Para os realistas, se pararmos de defender o acesso aos recursos naturais do mundo – leia-se petróleo – ninguém mais o fará. De verdade? É pouco provável que os europeus, que dependem muito mais da importação de energia do que a nação que detém o Texas e o Alasca, entreguem os pontos e enterrem a cabeça na areia. É condescendente e ingênuo pensar que os Estados Unidos são o único país verdadeiramente "necessário". Bons líderes formam novos líderes.

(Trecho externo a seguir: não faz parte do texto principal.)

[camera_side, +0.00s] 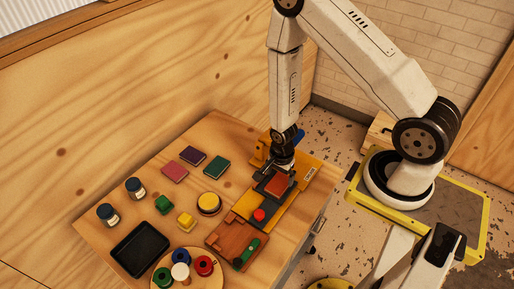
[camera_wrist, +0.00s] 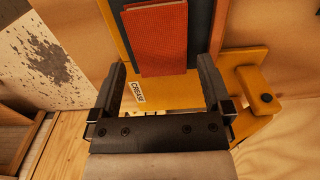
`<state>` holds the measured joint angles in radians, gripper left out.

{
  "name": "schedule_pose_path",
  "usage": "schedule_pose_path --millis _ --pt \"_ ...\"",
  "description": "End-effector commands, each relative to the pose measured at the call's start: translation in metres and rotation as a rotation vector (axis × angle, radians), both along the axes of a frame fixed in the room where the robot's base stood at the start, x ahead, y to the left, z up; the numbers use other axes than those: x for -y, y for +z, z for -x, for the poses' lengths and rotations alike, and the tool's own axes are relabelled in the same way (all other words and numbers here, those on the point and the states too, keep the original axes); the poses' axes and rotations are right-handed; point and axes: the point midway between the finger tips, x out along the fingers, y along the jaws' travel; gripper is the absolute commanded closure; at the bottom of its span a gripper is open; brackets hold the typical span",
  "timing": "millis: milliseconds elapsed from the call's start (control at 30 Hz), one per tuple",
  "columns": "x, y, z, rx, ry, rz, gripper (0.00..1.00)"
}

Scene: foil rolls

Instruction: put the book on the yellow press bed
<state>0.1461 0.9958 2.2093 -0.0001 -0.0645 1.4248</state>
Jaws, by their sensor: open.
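An orange-red book (camera_side: 277,186) lies flat on a dark pad on the yellow press bed (camera_side: 308,172). In the wrist view the book (camera_wrist: 160,35) shows from above, with the dark pad (camera_wrist: 201,30) beside it and the yellow bed (camera_wrist: 170,95) below its near end. My gripper (camera_side: 282,171) is just above the bed at the book's far end in the side view. In the wrist view my gripper (camera_wrist: 162,66) is open, with a finger on each side of the book's near end and a gap to both. Part of the bed is hidden by my gripper.
Pink (camera_side: 174,173), purple (camera_side: 192,156) and green (camera_side: 217,167) books lie at the table's back. Jars, small blocks, a black tray (camera_side: 140,248) and a round board (camera_side: 190,284) with foil rolls stand at left and front. A red knob (camera_side: 259,215) stands near the book.

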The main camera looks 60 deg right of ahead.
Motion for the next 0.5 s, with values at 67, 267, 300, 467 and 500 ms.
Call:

Os Estados Unidos podem e devem pressionar o Irã e Coreia do Norte por causa de seus programas nucleares. O país deve ajudar a reformar e fortalecer instituições multilaterais como as Nações Unidas, o Fundo Monetário Internacional e o Banco Mundial. Os EUA devem defender o direito das pequenas nações, incluindo Israel, a se "libertarem do medo". Contudo, existem diversas formas de conquistar tais metas, e nem todas elas envolvem mais empréstimos e gastos.
Os simpatizantes debatem que o foco em cortar um ponto porcentual do orçamento do Pentágono aqui e acolá não nos levará aonde precisamos ir. Os dois partidos estão presos num paradigma de ativismo internacional custoso enquanto potências emergentes como a China, Índia, Brasil e Turquia estão acumulando riqueza e elevando a produtividade e os padrões de vida, exatamente como nós no século 19. As consequências a longo prazo são óbvias.
Desde 1945, os Estados Unidos têm pagado um preço em sangue, riquezas e reputação. Juízes podem ser necessários, mas raramente são populares e, por definição, não podem vencer. Talvez os outros protagonistas somente se manifestem se ameaçarmos sair do campo. Dividir o fardo da segurança com nossos aliados é mais do que uma necessidade fiscal. É a condição "sine qua non" do retorno à normalidade global.
(Elizabeth Cobbs Hoffman, professora de relações externas norte-americanas da Universidade Estadual de San Diego, é a autora de "American Umpire", entre outros.)